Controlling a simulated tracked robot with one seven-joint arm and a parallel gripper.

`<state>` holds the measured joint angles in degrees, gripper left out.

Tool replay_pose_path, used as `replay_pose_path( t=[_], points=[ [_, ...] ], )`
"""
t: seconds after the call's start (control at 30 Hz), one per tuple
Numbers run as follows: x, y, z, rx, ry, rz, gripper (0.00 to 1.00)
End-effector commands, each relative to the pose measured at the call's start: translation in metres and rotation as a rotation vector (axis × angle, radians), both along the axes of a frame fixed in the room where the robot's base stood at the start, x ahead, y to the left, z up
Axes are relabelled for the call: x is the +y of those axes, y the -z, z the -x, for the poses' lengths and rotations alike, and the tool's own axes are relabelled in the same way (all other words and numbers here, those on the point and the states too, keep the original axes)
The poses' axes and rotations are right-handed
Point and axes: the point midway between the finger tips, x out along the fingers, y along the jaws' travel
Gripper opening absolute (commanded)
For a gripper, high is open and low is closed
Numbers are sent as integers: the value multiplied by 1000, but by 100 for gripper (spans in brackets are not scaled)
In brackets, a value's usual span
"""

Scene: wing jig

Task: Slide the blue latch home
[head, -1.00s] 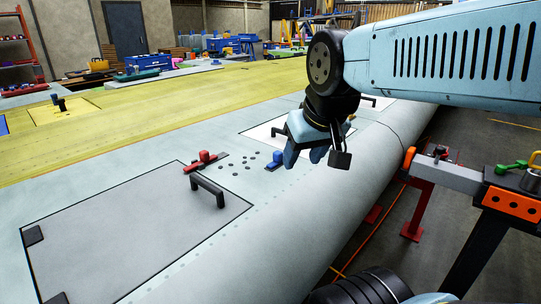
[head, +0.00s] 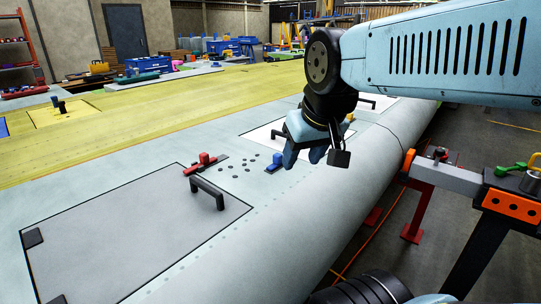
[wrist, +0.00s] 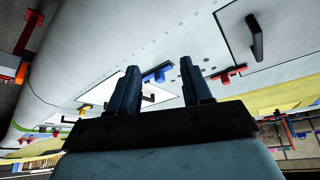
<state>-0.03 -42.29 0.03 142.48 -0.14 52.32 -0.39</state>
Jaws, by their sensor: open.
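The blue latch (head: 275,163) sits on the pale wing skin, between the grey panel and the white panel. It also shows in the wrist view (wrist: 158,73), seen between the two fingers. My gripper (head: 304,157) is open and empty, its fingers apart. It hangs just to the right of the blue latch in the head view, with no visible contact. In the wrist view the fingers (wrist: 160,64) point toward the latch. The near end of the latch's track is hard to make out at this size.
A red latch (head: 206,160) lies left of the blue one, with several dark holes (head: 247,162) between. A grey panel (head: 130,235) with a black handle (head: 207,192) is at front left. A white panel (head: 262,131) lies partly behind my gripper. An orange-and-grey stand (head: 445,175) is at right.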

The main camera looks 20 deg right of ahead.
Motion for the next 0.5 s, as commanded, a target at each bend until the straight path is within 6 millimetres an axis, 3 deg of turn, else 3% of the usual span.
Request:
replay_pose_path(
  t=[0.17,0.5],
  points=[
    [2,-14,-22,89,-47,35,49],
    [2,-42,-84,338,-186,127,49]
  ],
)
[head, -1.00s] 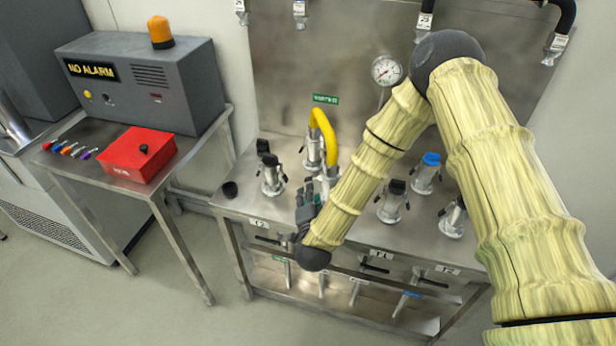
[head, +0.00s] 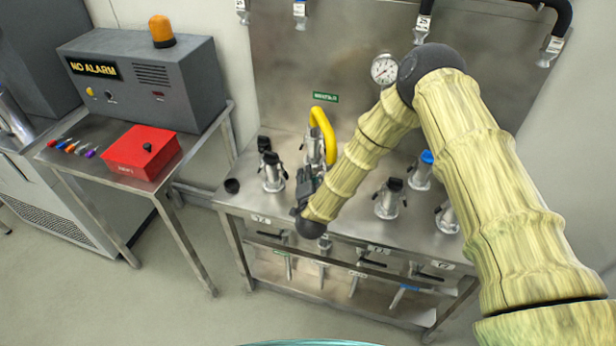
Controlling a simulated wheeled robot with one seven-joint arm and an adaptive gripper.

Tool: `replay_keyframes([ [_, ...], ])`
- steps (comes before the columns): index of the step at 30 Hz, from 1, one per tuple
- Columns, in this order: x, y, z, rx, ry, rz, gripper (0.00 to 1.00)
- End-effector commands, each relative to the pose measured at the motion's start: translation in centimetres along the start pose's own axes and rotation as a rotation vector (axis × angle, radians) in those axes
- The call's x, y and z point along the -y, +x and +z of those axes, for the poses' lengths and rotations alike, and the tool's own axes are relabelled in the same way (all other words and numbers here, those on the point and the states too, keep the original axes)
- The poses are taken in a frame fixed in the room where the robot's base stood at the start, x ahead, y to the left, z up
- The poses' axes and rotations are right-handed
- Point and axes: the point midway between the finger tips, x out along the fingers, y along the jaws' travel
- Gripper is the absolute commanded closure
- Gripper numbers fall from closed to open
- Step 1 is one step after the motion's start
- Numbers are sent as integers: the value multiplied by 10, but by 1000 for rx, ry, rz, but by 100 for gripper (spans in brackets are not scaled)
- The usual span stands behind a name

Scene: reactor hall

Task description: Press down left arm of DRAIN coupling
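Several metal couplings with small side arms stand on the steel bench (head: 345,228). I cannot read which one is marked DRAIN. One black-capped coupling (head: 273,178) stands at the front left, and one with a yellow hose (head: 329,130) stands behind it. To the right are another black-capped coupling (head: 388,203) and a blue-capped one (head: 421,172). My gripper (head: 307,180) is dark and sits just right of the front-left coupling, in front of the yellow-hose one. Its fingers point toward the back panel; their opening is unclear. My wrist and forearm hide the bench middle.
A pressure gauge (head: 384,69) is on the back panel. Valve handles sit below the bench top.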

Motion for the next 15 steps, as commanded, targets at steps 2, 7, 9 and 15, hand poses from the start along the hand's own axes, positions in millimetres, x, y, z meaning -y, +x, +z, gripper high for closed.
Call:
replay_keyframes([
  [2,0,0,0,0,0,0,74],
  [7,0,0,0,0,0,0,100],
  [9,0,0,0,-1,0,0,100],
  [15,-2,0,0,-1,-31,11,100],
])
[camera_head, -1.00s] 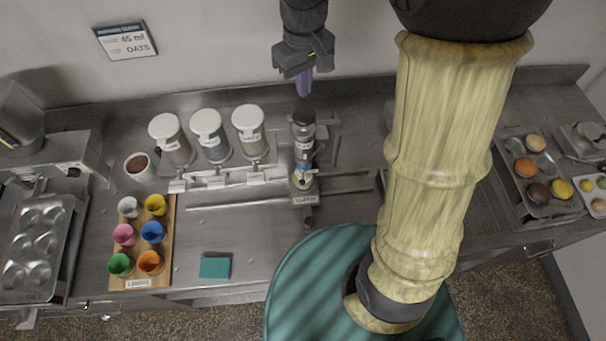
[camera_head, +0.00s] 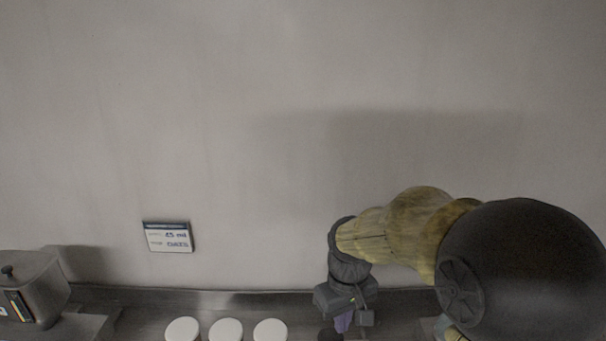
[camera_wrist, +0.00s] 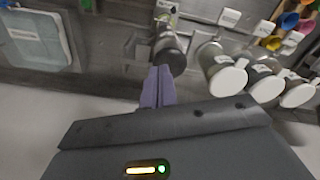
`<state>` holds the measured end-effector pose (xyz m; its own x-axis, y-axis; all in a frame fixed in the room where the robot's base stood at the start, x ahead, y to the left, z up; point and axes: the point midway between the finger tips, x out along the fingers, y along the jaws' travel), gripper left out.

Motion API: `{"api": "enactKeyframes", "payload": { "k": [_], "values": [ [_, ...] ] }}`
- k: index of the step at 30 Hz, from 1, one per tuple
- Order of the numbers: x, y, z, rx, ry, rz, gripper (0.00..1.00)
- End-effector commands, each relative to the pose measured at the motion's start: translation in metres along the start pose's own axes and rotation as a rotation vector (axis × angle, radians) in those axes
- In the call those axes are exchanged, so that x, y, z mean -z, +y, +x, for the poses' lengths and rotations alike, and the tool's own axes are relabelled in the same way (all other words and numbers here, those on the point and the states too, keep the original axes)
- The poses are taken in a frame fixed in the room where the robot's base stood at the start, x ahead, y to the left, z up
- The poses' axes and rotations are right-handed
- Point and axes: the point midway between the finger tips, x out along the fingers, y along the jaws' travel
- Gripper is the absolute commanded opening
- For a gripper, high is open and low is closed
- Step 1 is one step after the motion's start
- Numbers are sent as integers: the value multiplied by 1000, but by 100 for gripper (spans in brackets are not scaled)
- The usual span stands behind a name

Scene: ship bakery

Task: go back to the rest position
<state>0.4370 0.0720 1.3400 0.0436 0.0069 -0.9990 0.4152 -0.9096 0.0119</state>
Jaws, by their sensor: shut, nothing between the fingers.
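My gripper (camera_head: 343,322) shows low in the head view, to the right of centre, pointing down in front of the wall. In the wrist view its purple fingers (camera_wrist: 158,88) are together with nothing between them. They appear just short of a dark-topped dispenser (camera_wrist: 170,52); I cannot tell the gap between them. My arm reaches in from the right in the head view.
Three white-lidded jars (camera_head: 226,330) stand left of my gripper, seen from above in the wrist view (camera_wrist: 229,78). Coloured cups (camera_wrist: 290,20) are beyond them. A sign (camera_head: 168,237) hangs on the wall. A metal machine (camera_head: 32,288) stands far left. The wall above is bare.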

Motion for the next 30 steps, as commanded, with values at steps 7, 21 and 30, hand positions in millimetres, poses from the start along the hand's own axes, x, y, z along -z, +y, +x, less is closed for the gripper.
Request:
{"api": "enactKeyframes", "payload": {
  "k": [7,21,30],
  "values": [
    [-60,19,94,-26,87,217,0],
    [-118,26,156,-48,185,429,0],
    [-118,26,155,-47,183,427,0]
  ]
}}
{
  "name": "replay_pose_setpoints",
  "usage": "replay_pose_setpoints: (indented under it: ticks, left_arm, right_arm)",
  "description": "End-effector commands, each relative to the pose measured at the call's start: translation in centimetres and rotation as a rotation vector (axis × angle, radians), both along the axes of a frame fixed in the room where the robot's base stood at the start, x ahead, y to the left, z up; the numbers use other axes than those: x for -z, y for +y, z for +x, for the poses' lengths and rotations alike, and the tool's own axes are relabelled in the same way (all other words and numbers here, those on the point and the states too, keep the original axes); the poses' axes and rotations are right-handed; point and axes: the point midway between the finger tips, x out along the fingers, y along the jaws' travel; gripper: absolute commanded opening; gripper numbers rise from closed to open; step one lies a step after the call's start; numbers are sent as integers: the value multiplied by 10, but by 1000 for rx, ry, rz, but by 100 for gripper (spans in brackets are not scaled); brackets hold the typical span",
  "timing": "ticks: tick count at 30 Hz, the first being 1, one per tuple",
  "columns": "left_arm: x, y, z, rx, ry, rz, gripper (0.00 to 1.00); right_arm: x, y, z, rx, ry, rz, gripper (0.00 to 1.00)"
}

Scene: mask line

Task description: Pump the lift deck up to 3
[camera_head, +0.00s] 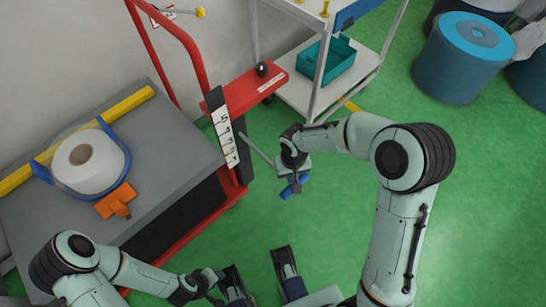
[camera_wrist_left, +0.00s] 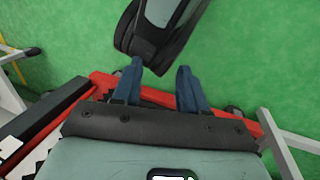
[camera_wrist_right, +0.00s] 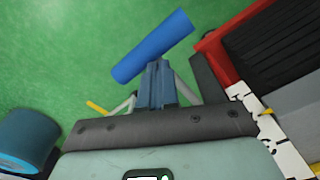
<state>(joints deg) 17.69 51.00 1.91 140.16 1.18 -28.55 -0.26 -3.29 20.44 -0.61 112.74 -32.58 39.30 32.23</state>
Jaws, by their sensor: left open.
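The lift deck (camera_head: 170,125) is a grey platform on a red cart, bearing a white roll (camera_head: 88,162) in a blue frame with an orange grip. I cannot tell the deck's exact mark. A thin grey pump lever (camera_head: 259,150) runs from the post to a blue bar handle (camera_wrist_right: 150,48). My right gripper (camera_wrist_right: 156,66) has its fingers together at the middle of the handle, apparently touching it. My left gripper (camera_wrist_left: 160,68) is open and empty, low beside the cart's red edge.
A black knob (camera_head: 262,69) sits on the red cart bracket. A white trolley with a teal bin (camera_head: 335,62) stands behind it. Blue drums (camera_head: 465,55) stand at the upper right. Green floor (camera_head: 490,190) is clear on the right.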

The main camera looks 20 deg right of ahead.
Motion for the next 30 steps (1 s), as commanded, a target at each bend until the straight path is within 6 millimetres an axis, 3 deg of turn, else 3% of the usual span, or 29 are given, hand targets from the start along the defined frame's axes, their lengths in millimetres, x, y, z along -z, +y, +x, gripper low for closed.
+ + +
WORK REQUIRED
Print the lines from the line containing "- steps (comes" to the line containing "in centimetres along", both ends included, exactly and with nothing added.

WORKED ANSWER
- steps (comes before the columns): index of the step at 30 Hz, from 1, one per tuple
- Columns, in this order: x, y, z, rx, ry, rz, gripper (0.00 to 1.00)
- End-effector commands, each relative to the pose measured at the motion's start: translation in centimetres along the start pose's own axes and rotation as a rotation vector (axis × angle, radians) in those axes

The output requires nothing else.